In Coq I have two hypotheses H and H0, that contradict each other. Problem is, they only contradict each other for some specializations and at this moment of the proof the context is not that specialized.

At this moment my proof context looks like this:

color : Vertex -> bool 
v : V_set 
a : A_set 
x0, x1 : Vertex 
H : v x0 -> v x1 -> a (A_ends x0 x1) \/ a (A_ends x1 x0) -> color x0 <> color x1 
H0 : v x0 -> v x1 -> a (A_ends x0 x1) \/ a (A_ends x1 x0) -> color x0 = color x1
______________________________________ 
False

As this proof is about graphs (v = set of vertices, a = set of arcs, color = color of a vertex), I could easily show the contradiction in natural language: suppose some graph contains vertices x0 and x1 (and they are neighbouring), x0 and x1 cannot have the same and different color at the same time. Therefore H and H0 cannot both be true and therefore the goal is implied by the current context.

How should I go about this in Coq, without generating v x0, v x1 and a (A_ends x0 x1) \/ a (A_ends x1 x0) as new subgoals all the time? The tricky part is the: "suppose some graph exists with v and a of such and such forms".
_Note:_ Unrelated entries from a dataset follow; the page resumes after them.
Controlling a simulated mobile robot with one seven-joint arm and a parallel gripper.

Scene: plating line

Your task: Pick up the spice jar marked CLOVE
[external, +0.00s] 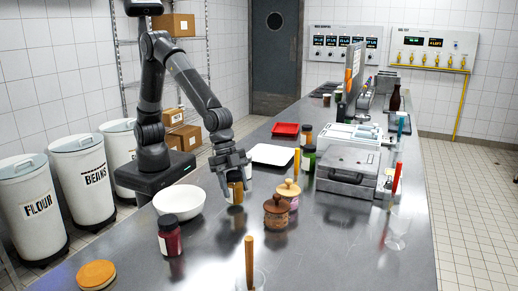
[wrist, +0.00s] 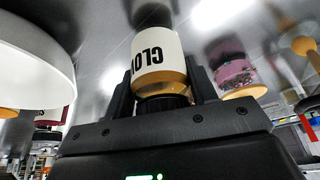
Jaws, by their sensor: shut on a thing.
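The spice jar marked CLOVE (wrist: 156,60) is between the fingers of my gripper (wrist: 160,95) in the wrist view. In the external view the same jar (external: 234,188) shows below my gripper (external: 235,172), upright, with amber contents and a pale label. My gripper is shut on the jar. I cannot tell whether the jar's base touches the steel counter.
A white bowl (external: 179,203) is close on the left, and a red jar (external: 169,236) stands nearer the camera. A white tray (external: 272,155) lies behind. The steel counter (external: 330,255) is mostly clear at front right.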

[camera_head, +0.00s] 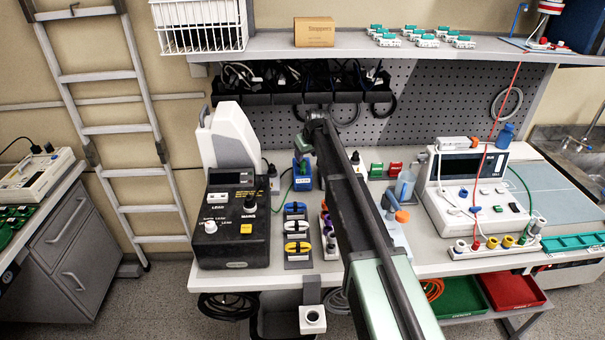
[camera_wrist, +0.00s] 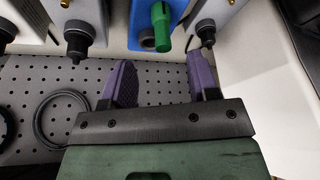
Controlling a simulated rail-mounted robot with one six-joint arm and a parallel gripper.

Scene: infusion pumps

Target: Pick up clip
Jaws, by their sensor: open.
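My gripper (camera_wrist: 162,75) is open in the wrist view, its two purple-padded fingers apart with nothing between them. A green plug-like piece (camera_wrist: 161,28) on a blue block (camera_wrist: 146,38) lies just beyond the fingertips. In the head view the blue block (camera_head: 302,182) stands on the bench, beside my arm. I cannot tell which thing is the clip. My fingers are not clearly visible in the head view.
A black control box (camera_head: 231,225) stands at the bench's left, and a white pump unit (camera_head: 475,190) at its right. The shelf (camera_head: 270,44) above holds a brown box (camera_head: 314,32) and several green-and-white pieces (camera_head: 422,37). Black cables hang from a rack (camera_head: 290,98) on the pegboard.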

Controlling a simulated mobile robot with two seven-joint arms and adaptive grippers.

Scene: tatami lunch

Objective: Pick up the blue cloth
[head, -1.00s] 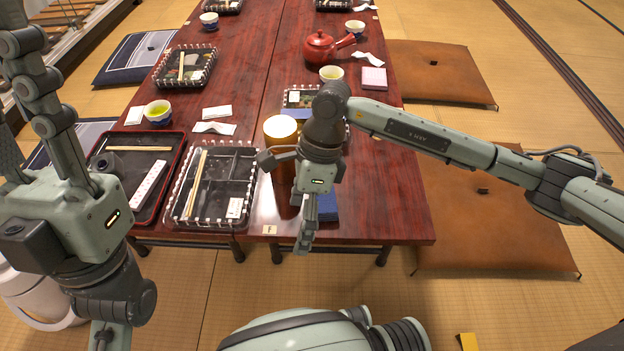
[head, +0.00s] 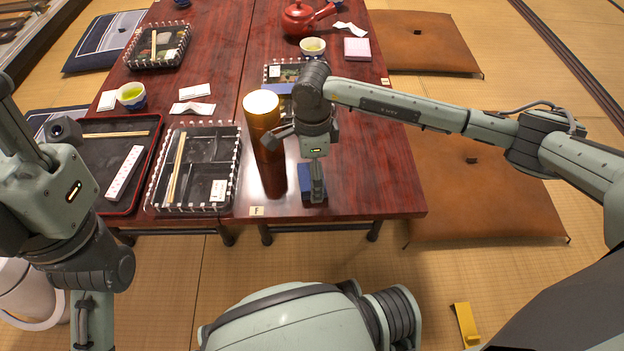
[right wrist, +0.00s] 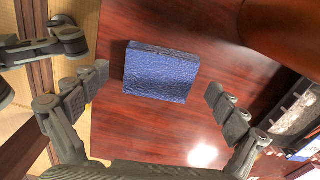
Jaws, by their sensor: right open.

So far I tried auto, eauto, trivial, intuition, apply H in H0, contradiction H, omega.

Answer 1

In general, you need to make sure that your context matches your informal reasoning. You say:

suppose some graph contains vertices x0 and x1 (and they are neighbouring), x0 and x1 cannot have the same and different color at the same time.

However, this is not what your context says. Your context says "suppose you have a graph and two vertices x0 and x1 (which may or may not be in the vertex set of that graph). If it happens that x0 and x1 in particular are in the vertex set of that graph, and are neighboring, then they must have different colors (this is H0). However, we already have that in this case, x0 and x1 have the same color (this is H1)." The obvious conclusion to draw is not absurdity, but simply that these x0 and x1 are not on the graph, or are not neighboring. For concreteness, the graph might be empty, or have only one vertex and no edges.

I would suggest stepping through the proof tactic by tactic, translating each context and goal back into natural language, and looking for the point at which you go from a true theorem to a false one.